Ben senin aynan, sen ise benim taa kendimsin. Kimi gün bir melek kimi gün şeytan, bağrımdan kopup gelen her şeyin temsilcisi ve mağduru, bazen de mağruru.
Evvel zaman içinde, kalbur saman içinde bir yaşam taciri ve tutsağıyım, kalbimdeki lekelerin öfkesini senden çıkarmaya meyilliyim dostum şimdi kaç benden, içimdeki kederi bulaştıracak bir ayna arıyorum, sakin limanını keşfedip de alt üst etmesin seni gönlüm.
Ne vakit gözüm sana ilişip de burun kıvırsam, o vakit sendeki kendime dönüp bakmaya korkuyorum. İşte bu yüzden artık kimseye bahane veremiyorum.
Dört yanımda kim varsa, o yüzlere maskelerimi taktım. Ben yedi değil yedi bin başlı dev bir canavardım, kendimde beğenmediğim ne varsa sana yapıştırır da sonra sendeki bana ateş püskürürüm. Ben iflah olmam dostum, dibine kadar insanlık halleri, benlik, senlik, fanilik akıyor eteklerimden.
En huzurlu olduğum an, insanlığımı tüm çıplaklığıyla seyrederken kayıtsız kaldığım anlardır. Bir yabancıyı izlercesine doğal karşılarım tüm ikilemliğimi ve serzenişimi, dibine kadar insanım yahu.
Ruhum tepeden izlerken beni, diğer yanım hep eksik.
“Artık tamam! Tüm korkularımla yüzleştim.” dediğim anda yeni korkular ürettim. Hiç rahat bırakmadım yakamı, tam uyanışa geçtiğim an, başka bir yerden boğazıma kadar dibe battım.
“Yeter beni rahat bırak!” diye isyan etse de bir yanım, öte yanım pes etmedi olanlara.

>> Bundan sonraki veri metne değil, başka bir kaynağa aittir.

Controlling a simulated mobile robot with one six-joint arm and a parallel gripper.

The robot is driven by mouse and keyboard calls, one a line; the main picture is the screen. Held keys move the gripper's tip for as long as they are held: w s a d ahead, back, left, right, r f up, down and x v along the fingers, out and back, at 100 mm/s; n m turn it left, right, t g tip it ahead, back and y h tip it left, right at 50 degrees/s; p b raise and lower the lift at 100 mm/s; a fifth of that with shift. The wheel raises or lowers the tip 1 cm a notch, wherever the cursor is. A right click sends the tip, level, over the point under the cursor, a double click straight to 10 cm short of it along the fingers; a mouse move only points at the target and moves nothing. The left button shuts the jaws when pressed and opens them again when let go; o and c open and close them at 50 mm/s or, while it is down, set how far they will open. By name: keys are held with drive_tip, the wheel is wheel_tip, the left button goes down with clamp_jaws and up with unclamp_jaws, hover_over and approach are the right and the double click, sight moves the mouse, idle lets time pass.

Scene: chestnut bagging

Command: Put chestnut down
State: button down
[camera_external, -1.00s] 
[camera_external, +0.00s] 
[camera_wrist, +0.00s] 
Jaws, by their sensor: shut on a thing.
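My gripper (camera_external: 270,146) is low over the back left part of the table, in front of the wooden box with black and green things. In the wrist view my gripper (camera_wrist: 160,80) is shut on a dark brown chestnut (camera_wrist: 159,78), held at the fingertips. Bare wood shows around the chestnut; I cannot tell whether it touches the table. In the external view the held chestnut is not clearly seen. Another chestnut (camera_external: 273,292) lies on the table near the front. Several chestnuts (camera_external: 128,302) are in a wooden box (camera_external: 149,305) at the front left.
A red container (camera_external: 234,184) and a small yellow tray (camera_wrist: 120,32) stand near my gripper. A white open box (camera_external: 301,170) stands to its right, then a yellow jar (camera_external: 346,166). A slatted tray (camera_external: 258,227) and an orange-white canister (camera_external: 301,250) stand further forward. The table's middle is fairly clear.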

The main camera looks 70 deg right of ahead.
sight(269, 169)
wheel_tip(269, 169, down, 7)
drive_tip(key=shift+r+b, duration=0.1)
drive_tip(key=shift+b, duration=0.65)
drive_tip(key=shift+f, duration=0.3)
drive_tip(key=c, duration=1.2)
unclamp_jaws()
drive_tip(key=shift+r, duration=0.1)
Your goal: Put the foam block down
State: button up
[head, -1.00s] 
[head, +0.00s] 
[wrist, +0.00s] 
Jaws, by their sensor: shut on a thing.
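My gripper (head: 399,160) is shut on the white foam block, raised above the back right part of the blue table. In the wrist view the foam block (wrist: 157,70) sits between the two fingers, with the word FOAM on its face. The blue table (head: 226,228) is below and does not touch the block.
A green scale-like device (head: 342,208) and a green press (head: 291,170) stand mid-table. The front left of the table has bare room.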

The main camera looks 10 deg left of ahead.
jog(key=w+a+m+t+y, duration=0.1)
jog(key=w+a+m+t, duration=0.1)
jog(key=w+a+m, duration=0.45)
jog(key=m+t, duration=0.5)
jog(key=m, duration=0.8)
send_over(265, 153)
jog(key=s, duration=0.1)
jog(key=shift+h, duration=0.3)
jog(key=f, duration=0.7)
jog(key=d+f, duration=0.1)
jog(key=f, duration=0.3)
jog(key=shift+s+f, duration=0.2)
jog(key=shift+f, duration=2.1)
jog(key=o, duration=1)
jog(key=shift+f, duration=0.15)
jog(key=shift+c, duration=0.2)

Kaç defa koşarak duvara tosladım bilmiyorum. Akıllandığımı düşündüğüm her an yeni bir maceraya başlıyorum.
Ben ne aşka, ne savaşa doydum kendimle, boğaz boğaza geldiğim çok anlar oldu, çok kafa tuttum, geri dönmeyeceğim diye çok ağladım. Depresif hallerime yardım, bilge kaplumbağadan geldi, baktım o da içerden çıkıyor, ne rengarenk yanlarım varmış benim, birbirine dost olduğu kadar da yabancı… Sanki başkasının canı yanmışçasına, olaylara kayıtsızca bakan asi yanlarım.
Ne vakit hasta etsem kendimi, senin kalbine değer ve Yaradan’dan yardım isterim, oraya gelen şifayla kendim de yenilenirim. Birden akan bize deva, ayrı olmadık ki hiç Yaradan’ da.
53 yıldır soğan kabuğu gibi kat kat soyulsa da canım, cücüğe ulaşamadım. Yoksa benim cücüğüm yok mu? Yetiş bilge yönüm bak yine kendime saldırıyorum. Bıktım vallahi ben bu savaştan, aldım başımı gidiyorum. Her ne haliniz varsa görün, üç gün izne çıktım, sizinle İrtibatı kesiyorum.